─── Input data ───
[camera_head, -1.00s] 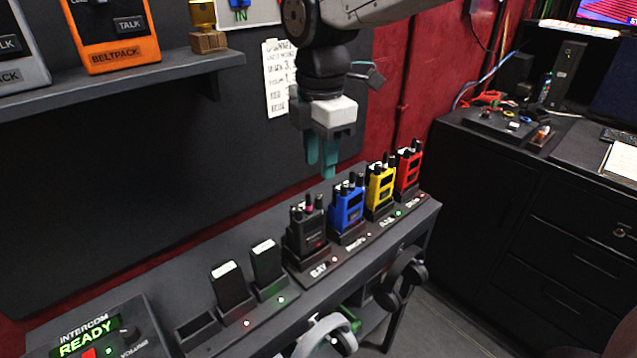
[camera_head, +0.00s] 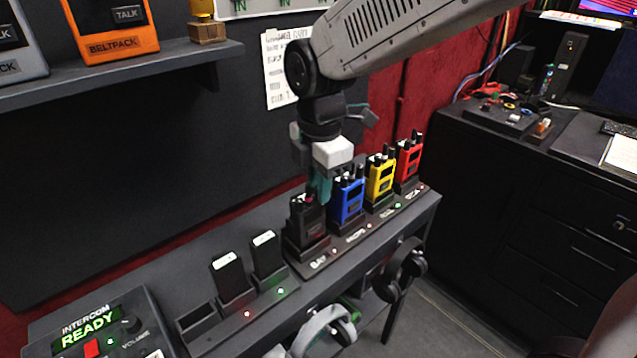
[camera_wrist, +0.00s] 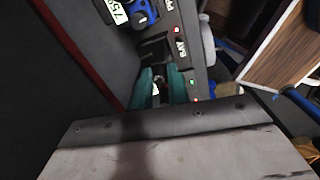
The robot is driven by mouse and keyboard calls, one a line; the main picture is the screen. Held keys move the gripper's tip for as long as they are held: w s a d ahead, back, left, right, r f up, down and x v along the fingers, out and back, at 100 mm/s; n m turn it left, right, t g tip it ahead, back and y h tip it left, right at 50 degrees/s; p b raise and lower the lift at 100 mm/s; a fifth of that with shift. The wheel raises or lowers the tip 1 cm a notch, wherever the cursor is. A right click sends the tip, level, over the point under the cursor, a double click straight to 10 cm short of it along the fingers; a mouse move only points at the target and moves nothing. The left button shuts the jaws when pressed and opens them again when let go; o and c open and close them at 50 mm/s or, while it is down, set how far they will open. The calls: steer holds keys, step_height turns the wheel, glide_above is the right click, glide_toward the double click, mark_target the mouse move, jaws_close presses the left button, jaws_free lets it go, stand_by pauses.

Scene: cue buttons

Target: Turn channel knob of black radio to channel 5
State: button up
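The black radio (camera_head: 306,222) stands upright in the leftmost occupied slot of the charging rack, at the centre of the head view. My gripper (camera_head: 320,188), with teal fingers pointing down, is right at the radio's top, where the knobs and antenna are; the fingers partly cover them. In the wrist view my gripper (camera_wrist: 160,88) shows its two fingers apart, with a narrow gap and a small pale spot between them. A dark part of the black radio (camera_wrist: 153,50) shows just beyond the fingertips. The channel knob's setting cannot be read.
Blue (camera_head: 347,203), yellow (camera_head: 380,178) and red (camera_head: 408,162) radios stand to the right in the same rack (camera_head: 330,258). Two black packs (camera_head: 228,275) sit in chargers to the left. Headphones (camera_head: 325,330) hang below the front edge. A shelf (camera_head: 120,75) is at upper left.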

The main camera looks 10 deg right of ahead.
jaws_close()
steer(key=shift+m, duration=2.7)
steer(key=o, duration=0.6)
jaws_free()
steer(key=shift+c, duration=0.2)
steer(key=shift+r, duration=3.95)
───
─── Input data ───
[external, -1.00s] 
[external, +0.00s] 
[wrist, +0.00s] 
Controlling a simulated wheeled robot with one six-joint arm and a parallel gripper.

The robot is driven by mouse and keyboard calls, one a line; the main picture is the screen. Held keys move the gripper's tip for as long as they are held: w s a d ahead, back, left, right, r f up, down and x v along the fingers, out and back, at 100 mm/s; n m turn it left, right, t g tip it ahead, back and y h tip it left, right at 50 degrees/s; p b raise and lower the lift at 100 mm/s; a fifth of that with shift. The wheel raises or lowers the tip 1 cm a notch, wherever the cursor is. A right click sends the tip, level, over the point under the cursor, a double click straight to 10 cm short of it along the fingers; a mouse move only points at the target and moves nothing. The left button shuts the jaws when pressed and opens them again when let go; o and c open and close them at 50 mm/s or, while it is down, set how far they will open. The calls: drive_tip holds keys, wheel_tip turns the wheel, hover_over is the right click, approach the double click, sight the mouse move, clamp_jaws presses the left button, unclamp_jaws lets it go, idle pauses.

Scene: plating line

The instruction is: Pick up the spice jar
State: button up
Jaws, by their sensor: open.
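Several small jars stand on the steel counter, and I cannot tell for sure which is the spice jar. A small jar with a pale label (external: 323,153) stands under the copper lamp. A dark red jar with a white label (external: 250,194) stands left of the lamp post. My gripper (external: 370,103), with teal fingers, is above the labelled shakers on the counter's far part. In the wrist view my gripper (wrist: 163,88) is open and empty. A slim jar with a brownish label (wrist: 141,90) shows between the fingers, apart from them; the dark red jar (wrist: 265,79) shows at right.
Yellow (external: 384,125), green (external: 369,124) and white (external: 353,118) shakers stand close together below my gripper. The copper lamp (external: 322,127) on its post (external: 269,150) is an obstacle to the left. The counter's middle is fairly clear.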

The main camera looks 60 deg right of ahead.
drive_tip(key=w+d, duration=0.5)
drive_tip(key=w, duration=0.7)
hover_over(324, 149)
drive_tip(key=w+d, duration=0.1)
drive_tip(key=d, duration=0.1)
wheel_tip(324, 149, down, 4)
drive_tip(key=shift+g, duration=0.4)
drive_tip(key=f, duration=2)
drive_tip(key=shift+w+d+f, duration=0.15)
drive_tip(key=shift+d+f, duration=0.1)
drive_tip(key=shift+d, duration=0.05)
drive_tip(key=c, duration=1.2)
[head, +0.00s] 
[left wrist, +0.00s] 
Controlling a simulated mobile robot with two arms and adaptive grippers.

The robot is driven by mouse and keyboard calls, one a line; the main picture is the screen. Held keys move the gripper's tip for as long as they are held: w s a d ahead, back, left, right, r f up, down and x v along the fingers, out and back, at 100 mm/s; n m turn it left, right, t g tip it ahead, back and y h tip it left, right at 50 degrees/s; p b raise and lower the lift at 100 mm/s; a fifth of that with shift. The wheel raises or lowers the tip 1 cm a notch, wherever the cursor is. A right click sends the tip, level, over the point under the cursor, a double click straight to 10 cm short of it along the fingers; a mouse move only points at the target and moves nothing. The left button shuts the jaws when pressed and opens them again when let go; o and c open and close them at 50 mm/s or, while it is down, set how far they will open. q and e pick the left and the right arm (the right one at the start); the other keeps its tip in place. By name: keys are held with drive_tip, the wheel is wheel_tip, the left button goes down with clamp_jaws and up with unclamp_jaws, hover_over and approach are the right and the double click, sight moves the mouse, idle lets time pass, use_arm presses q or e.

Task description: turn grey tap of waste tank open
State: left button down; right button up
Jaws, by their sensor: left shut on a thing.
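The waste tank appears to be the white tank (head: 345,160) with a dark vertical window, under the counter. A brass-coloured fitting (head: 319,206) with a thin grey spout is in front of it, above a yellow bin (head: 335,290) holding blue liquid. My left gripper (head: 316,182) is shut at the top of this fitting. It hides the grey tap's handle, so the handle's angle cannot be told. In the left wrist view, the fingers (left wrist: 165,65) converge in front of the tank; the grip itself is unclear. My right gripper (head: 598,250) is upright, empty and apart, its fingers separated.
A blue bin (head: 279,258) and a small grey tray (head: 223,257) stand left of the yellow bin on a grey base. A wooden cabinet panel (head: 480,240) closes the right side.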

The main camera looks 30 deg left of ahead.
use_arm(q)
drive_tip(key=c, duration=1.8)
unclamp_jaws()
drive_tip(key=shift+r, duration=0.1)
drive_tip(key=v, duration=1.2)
───
### Problem to work on
Pictures are excluded. Repeat exactly the lines from the one containing "[camera_head, -1.00s]" to the one containing "Target: Turn channel", inclusive.

### Output of the exercise
[camera_head, -1.00s] 
[camera_head, +0.00s] 
[camera_wrist, +0.00s] 
The robot is driven by mouse and keyboard calls, one a line; the main picture is the screen. Held keys move the gripper's tip for as long as they are held: w s a d ahead, back, left, right, r f up, down and x v along the fingers, out and back, at 100 mm/s; n m turn it left, right, t g tip it ahead, back and y h tip it left, right at 50 degrees/s; p b raise and lower the lift at 100 mm/s; a fifth of that with shift. The wheel raises or lowers the tip 1 cm a notch, wherever the cursor is. A right click sends the tip, level, over the point under the cursor, a double click straight to 10 cm short of it along the fingers; a mouse move only points at the target and moves nothing. The left button shuts the jaws when pressed and opens them again when let go; o and c open and close them at 50 mm/s or, while it is down, set how far they will open. The calls: steer holds keys, step_height turns the wheel, glide_above is the right click, glide_toward the double click, mark_target the mouse move, jaws_close presses the left button, jaws_free lets it go, stand_by pauses.

Scene: cue buttons

Target: Turn channel knob of black radio to channel 5

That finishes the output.